Berdasarkan pernyataan korban dalam proses konseling dan pendampingan secara online yang dilakukan konselor Yayasan Pribudaya, korban mengalami KDRT dalam bentuk kekerasan verbal, fisik, psikis, ekonomi hingga kekerasan seksual oleh pelaku yang merupakan suaminya. Pelaku juga melakukan kekerasan seksual pada anak mereka. Ketika korban mencoba untuk menggugat cerai dan melaporkan pelaku, ia malah menghadapi sistem hukum yang rumit dan tidak berpihak kepada korban. Bahkan keluarganya sendiri juga berpaling dan membela pelaku.

Pola Kekerasan yang Berulang

Semenjak menikah pada tahun 2018, korban menceritakan bahwa pelaku sering melakukan kekerasan verbal dan mengancam talak saat sedang bertengkar. Tidak sampai di situ, pelaku juga sering merekam aktivitas seksual mereka secara diam-diam tanpa consent dari korban. Pelaku kerap menunjukkan sikap manipulatif dan mengintimidasi korban. Bahkan pelaku menyebut korban sebagai “orang gila” ketika korban mencoba mengadukan masalah mereka ke mertuanya (ibu pelaku). Hal tersebut menunjukkan pola kekerasan psikis yang terjadi terus-menerus.

Kekerasan Ekonomi

Dalam konteks rumah tangga, kekerasan ekonomi terhadap korban terlihat jelas setelah korban kehilangan pekerjaan pada tahun 2021. Meskipun sebelumnya menjadi tulang punggung keluarga sejak awal pernikahan pada 2018, pelaku menolak memenuhi kebutuhan keluarga setelah korban di-PHK dan justru memicu pertengkaran. Kekerasan ekonomi ini semakin diperparah dengan ancaman pelaku untuk meminta pengembalian semua nafkah yang pernah diberikan, serta upayanya untuk mengincar surat berharga dan aset orang tua korban. Hal ini menunjukkan bagaimana pelaku secara sengaja memanfaatkan kondisi rentan korban pasca PHK untuk mengontrol dan merugikan korban secara finansial.

Kekerasan Seksual

Kekerasan seksual menjadi aspek mengerikan yang dialami korban. Pelaku tidak hanya secara diam-diam merekam hubungan seksual mereka tanpa persetujuan, sebuah tindakan yang melanggar privasi dan otonomi tubuh korban, tetapi juga diduga melakukan kekerasan seksual terhadap anak mereka.

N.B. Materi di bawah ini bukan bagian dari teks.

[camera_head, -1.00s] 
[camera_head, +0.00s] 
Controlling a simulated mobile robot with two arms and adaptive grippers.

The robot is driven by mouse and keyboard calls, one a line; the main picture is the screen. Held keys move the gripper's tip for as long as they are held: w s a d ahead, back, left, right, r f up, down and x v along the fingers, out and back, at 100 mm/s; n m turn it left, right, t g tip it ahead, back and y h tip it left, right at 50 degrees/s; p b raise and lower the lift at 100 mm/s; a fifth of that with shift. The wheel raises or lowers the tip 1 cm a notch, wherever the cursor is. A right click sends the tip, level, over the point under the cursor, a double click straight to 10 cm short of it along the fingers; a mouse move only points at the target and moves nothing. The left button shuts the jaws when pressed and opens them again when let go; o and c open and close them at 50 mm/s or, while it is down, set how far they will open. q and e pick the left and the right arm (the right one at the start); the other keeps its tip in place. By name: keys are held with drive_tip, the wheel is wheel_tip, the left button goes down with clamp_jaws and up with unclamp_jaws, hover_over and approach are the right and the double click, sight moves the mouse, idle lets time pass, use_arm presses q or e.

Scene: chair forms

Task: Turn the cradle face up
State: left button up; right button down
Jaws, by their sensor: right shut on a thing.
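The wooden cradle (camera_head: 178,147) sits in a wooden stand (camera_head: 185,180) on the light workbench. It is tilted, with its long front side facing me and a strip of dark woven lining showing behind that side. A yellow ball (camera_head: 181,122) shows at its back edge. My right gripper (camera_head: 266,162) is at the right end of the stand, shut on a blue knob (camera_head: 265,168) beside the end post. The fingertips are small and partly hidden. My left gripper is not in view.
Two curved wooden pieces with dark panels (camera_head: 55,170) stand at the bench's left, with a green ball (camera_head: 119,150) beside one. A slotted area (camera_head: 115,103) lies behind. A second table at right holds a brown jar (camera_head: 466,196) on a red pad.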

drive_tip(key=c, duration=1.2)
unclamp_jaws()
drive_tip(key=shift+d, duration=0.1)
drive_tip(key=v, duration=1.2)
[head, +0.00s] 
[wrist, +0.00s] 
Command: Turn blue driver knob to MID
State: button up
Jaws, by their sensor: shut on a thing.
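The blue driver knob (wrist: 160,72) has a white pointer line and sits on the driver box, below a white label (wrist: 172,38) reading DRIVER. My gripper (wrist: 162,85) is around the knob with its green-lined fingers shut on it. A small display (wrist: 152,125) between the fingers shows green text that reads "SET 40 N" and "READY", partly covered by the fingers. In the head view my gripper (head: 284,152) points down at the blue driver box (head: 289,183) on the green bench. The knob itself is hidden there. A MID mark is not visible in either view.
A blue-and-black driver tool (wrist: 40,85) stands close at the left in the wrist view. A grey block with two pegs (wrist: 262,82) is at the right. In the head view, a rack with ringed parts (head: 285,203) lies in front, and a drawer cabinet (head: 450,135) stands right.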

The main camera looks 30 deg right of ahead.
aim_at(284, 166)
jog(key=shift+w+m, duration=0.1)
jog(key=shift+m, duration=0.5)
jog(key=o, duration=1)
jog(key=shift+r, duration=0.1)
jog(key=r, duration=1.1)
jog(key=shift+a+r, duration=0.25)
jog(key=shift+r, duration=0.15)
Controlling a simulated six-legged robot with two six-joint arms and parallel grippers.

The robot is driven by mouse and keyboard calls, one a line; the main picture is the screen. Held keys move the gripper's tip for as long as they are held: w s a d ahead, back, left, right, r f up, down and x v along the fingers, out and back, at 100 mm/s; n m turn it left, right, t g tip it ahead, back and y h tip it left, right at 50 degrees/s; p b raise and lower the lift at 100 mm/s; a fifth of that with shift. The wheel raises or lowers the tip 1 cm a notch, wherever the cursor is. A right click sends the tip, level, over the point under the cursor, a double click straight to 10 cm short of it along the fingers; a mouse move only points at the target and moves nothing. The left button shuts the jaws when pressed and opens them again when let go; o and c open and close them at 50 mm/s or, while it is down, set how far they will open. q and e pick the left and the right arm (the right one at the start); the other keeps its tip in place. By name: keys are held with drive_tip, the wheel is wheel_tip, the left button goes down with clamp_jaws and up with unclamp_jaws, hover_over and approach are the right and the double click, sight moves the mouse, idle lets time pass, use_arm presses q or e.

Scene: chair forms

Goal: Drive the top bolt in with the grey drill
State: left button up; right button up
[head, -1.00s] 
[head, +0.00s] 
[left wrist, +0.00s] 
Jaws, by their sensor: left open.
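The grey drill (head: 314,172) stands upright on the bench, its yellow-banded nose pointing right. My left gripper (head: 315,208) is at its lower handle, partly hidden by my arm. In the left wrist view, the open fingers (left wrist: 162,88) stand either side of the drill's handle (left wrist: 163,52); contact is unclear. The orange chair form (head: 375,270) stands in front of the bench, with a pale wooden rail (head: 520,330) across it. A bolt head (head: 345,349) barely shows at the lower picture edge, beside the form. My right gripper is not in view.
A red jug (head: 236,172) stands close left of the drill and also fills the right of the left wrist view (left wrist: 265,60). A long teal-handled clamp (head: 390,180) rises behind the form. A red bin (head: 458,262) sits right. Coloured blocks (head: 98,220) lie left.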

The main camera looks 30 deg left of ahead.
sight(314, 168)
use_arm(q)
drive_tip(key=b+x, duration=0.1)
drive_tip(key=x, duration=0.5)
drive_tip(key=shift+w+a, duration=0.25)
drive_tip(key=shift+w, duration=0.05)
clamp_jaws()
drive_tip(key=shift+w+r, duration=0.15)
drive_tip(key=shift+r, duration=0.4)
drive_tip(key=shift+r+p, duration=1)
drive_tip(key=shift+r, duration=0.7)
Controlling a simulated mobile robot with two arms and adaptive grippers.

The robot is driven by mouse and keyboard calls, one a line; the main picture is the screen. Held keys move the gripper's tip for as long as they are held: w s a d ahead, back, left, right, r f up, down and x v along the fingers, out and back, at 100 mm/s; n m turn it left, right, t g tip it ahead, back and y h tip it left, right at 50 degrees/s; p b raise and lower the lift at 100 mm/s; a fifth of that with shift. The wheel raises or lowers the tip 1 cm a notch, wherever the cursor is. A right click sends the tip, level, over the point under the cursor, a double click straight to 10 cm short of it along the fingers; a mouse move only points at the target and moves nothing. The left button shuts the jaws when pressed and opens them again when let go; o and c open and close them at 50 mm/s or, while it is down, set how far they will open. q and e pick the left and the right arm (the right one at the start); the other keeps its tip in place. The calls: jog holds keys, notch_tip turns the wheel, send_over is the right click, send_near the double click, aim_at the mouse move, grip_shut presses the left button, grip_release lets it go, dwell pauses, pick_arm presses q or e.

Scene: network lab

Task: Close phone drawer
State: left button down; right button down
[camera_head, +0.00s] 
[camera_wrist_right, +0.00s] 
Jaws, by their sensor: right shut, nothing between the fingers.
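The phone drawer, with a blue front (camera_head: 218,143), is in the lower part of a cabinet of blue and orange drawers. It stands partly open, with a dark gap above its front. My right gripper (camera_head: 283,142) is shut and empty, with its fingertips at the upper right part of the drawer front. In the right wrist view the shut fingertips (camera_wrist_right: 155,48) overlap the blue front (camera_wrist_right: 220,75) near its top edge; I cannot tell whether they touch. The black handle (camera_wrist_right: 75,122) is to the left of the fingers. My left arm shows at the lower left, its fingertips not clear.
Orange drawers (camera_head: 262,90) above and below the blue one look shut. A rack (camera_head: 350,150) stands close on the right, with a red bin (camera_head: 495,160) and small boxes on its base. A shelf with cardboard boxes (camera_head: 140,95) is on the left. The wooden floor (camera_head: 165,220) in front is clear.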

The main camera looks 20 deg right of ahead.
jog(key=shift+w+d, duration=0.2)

Rekaman video kekerasan seksual pada anak pernah diputar di persidangan cerai, tetapi sayangnya diabaikan oleh hakim dan pengacara. Sikap penegak hukum yang mengabaikan korban tersebut menunjukkan betapa parah cara negara menangani kekerasan seksual di negara ini. Meskipun korban berulang kali mencoba melaporkan kekerasan seksual terhadap anaknya ke pihak berwenang, prosesnya dipenuhi dengan kejanggalan dan hambatan, yang semakin memperparah penderitaan korban.

Proses Pendampingan dari Tim Perempuan Berkisah

Tim Perempuan Berkisah menyediakan proses pendampingan yang komprehensif bagi korban kekerasan berbasis gender dan kekerasan seksual, serta korban KDRT yang mengalami kesulitan dalam proses hukum.

Pendampingan Sesi Pertama

Pendampingan diawali dengan konseling individual melalui secara online melalui Zoom. Konselor memvalidasi perasaan korban dengan mendengarkan secara empatik dan memetakan kebutuhan korban. Salah satu kebutuhan yang diakomodir adalah pendampingan untuk sistem pendukung dalam melakukan proses litigasi, termasuk menemui advokat.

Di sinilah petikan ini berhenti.